__THE TASK__.
Set down exactly the lines from the one with "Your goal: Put" to the one with "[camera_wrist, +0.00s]", both included, and no line outside that range.

__MATERIAL__.
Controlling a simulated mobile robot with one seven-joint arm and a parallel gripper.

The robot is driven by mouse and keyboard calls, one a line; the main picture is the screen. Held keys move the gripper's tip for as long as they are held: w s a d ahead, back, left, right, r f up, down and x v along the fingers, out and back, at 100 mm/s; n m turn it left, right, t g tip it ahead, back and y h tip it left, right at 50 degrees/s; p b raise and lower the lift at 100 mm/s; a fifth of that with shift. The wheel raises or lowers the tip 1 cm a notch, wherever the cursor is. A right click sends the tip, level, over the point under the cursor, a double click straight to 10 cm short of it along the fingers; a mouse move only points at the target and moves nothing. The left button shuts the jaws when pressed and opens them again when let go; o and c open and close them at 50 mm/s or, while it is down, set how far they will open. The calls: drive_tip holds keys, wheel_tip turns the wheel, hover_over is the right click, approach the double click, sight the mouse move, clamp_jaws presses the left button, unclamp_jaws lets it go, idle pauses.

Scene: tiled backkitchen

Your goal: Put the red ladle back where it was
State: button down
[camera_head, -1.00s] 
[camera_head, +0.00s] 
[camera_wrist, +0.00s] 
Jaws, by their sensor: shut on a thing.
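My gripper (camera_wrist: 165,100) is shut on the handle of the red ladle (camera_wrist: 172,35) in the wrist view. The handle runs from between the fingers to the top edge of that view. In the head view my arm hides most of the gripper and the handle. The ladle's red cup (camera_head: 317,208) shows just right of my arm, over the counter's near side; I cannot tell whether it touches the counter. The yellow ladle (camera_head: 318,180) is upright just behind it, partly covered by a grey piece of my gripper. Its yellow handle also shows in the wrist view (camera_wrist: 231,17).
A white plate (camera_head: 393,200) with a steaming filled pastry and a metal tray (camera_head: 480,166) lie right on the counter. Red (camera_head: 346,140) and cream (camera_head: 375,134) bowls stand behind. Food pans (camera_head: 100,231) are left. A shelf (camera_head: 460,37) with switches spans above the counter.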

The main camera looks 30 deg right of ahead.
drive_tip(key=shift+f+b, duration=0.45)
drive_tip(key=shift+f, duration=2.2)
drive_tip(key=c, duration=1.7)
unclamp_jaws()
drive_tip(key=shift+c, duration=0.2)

__TASK RESULT__.
Your goal: Put the red ladle back where it was
State: button down
[camera_head, -1.00s] 
[camera_head, +0.00s] 
[camera_wrist, +0.00s] 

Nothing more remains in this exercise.